==== EXTRACTED ENTRIES ====

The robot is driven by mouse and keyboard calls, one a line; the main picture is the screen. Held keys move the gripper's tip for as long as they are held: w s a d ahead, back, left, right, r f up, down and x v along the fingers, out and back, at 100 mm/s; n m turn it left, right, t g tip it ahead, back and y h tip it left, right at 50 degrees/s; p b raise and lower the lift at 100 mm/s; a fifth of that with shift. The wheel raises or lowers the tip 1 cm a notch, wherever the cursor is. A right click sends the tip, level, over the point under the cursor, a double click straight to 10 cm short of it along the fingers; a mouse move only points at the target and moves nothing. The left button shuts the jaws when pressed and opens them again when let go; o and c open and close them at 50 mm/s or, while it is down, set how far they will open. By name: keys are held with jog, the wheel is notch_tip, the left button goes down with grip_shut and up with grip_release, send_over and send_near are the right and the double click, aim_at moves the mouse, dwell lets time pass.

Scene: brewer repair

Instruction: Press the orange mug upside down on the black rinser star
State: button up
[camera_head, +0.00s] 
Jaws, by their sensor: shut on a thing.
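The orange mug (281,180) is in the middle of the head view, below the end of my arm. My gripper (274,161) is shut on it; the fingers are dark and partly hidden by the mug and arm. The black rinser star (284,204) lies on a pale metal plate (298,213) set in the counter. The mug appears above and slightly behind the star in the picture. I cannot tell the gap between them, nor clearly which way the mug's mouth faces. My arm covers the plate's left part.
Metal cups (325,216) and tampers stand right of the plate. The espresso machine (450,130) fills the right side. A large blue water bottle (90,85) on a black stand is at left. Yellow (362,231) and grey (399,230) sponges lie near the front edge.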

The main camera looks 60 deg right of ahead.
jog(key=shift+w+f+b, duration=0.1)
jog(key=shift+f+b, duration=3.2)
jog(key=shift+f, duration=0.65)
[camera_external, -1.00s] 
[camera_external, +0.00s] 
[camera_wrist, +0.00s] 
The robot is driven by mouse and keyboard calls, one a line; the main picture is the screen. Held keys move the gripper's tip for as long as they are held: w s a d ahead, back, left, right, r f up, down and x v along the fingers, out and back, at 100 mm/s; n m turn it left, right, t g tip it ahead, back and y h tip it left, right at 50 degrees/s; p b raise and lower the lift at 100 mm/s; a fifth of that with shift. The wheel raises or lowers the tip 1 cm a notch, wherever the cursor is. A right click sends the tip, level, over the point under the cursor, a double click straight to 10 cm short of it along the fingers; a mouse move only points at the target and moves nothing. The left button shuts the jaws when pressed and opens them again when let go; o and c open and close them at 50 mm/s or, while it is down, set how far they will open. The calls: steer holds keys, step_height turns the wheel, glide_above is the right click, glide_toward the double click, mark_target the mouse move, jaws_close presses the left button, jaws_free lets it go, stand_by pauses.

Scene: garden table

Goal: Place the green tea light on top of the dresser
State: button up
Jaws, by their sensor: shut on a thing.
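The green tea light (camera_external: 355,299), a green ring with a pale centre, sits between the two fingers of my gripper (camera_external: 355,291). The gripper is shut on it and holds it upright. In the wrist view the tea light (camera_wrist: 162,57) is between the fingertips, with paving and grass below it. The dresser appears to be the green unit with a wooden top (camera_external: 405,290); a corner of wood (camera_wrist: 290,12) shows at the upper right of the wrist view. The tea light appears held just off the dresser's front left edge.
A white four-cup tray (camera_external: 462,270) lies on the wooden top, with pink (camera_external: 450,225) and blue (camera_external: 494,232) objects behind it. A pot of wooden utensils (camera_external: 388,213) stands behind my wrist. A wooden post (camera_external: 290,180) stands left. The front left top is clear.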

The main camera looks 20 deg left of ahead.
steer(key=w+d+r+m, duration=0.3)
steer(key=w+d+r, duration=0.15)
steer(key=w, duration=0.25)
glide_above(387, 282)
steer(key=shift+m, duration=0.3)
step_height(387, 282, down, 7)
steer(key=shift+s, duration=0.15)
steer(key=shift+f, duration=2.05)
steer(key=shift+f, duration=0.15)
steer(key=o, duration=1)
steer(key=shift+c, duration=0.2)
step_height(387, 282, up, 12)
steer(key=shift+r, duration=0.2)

====

TO DO.
Taking the records above, retype every line from the one with "Scene: brewer repair" down to the one with "[camera_wrist, +0.00s]", exactly and with nothing else.

THE RESPONSE.
Scene: brewer repair

Instruction: Press the orange mug upside down on the black rinser star
State: button up
[camera_head, +0.00s] 
Jaws, by their sensor: shut on a thing.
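The orange mug (281,180) is in the middle of the head view, below the end of my arm. My gripper (274,161) is shut on it; the fingers are dark and partly hidden by the mug and arm. The black rinser star (284,204) lies on a pale metal plate (298,213) set in the counter. The mug appears above and slightly behind the star in the picture. I cannot tell the gap between them, nor clearly which way the mug's mouth faces. My arm covers the plate's left part.
Metal cups (325,216) and tampers stand right of the plate. The espresso machine (450,130) fills the right side. A large blue water bottle (90,85) on a black stand is at left. Yellow (362,231) and grey (399,230) sponges lie near the front edge.

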The main camera looks 60 deg right of ahead.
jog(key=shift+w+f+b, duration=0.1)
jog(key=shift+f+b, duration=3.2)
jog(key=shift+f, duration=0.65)
[camera_external, -1.00s] 
[camera_external, +0.00s] 
[camera_wrist, +0.00s] 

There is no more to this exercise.